2.9. Works Under Development. The Parties agree that, notwithstanding any provision of this Agreement or the Shared Services Agreement to the contrary, neither Party shall be subject to a double recovery for a single claim with respect to the Works Under Development (as defined in Schedule F to the Shared Services Agreement) that arises under both this Agreement and the Shared Services Agreement and the Parties shall negotiate in good faith under which agreement such claim will be resolved.
ARTICLE III
INTELLECTUAL PROPERTY RIGHTS
3.1. Ownership of Licensed Works and Improvements.
(a) Licensor shall have sole and exclusive ownership of all right, title and interest in and to the Proprietary Misys Connect Software.
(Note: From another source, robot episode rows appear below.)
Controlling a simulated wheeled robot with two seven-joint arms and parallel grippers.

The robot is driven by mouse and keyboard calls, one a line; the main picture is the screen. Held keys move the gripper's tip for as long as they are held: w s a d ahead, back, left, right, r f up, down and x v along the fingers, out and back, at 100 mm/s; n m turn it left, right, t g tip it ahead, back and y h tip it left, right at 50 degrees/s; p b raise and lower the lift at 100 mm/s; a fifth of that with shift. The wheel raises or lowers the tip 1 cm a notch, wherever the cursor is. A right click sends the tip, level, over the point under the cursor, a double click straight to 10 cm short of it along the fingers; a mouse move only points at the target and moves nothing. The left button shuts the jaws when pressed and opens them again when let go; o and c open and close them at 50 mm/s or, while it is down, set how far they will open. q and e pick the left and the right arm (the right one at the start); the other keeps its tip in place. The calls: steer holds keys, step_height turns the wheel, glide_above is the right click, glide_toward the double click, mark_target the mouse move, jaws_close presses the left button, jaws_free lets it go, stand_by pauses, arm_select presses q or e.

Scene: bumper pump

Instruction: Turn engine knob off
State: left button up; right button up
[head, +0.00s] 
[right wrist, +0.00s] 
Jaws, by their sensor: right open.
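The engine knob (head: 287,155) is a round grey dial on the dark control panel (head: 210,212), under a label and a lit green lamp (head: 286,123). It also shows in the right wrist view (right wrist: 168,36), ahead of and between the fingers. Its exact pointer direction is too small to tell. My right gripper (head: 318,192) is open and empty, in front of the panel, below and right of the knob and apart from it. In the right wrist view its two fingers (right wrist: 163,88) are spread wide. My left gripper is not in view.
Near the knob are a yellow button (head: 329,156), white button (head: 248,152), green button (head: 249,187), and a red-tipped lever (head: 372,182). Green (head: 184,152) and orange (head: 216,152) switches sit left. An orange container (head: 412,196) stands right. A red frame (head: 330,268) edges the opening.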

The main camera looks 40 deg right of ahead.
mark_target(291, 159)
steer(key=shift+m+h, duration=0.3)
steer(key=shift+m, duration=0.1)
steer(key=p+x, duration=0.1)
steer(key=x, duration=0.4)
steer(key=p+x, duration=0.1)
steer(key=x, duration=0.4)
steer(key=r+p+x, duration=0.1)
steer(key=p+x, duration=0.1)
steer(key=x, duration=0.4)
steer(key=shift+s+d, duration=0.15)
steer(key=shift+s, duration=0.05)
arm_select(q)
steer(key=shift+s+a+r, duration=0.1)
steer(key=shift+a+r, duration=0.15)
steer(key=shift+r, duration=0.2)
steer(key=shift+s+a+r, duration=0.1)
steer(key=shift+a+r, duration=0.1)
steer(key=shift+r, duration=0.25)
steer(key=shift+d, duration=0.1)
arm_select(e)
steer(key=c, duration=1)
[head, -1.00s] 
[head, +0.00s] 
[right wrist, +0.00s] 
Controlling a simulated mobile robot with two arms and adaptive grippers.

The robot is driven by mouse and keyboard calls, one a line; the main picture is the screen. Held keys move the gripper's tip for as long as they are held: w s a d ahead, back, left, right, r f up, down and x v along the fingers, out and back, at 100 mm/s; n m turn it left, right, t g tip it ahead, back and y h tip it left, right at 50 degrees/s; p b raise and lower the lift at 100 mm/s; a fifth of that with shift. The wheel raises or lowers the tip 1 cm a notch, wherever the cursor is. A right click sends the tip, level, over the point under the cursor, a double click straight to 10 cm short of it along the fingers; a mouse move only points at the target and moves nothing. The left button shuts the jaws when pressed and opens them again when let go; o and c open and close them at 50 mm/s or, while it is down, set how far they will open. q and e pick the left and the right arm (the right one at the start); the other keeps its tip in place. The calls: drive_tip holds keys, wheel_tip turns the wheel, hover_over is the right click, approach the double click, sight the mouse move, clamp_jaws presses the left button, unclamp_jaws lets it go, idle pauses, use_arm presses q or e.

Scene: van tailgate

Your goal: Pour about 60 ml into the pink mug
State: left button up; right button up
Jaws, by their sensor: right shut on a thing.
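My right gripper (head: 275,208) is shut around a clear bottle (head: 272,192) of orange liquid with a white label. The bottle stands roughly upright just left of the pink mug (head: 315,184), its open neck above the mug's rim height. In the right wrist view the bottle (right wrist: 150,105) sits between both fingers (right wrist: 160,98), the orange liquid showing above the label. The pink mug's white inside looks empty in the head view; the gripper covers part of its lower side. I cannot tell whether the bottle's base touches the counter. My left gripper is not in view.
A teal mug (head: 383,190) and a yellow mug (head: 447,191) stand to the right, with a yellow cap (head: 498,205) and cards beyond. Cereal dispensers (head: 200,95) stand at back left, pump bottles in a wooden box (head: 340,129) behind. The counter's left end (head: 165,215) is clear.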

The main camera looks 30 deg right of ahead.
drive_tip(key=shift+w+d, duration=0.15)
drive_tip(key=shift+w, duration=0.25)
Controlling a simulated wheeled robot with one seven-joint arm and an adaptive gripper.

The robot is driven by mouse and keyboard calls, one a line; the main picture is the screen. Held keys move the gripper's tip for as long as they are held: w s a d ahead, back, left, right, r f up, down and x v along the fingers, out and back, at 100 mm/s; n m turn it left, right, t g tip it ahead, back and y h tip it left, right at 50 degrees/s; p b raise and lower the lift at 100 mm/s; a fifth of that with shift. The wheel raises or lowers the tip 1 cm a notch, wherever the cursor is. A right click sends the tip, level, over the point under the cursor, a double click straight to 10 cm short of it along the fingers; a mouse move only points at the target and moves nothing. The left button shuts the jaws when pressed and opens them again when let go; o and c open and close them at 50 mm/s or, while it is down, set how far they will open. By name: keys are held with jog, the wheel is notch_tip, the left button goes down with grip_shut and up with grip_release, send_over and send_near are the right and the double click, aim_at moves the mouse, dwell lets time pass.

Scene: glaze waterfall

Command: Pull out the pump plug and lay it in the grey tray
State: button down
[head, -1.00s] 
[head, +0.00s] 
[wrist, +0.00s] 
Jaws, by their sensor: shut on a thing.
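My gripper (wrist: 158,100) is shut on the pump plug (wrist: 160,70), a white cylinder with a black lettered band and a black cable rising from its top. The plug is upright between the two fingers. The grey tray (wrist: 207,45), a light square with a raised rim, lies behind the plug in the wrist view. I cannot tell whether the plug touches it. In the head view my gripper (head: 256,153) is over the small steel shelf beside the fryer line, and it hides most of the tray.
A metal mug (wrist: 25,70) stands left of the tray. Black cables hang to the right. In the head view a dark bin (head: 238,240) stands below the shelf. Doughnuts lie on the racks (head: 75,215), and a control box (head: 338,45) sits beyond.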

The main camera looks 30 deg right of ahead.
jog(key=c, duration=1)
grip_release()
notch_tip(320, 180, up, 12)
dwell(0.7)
Licensor shall also have sole and exclusive ownership of all right, title and interest in and to all other Licensed Works, and all copies and portions thereof, existing as of the date hereof, and all modifications, enhancements and updates to and derivative works (collectively, “Improvements”) made by Licensor, or on Licensor’s behalf, based upon the Licensed Works. Licensee shall have sole and exclusive ownership of all Improvements made by Licensee, or on Licensee’s behalf, based upon the Licensed Works.
(b) Licensee acknowledges the validity of the Licensed Works and that the Licensed Works are and will remain the exclusive property of Licensor, and Licensee agrees that it will not, directly or indirectly, challenge the validity of the Licensed Works, or any copyright or other intellectual property registrations or applications thereof in any jurisdiction, or the right, title and interest of Licensor therein and thereto, nor will it claim any ownership or other interest in the Licensed Works in any jurisdiction, other than the rights expressly granted hereunder. Licensee agrees that it shall not at any time knowingly do or suffer to be done any act or thing that will in any way impair the rights of Licensor in and to the Licensed Works. Nothing in this Agreement grants, nor shall Licensee acquire hereby, any right, title or interest in or to the Licensed Works other than those rights expressly granted hereunder.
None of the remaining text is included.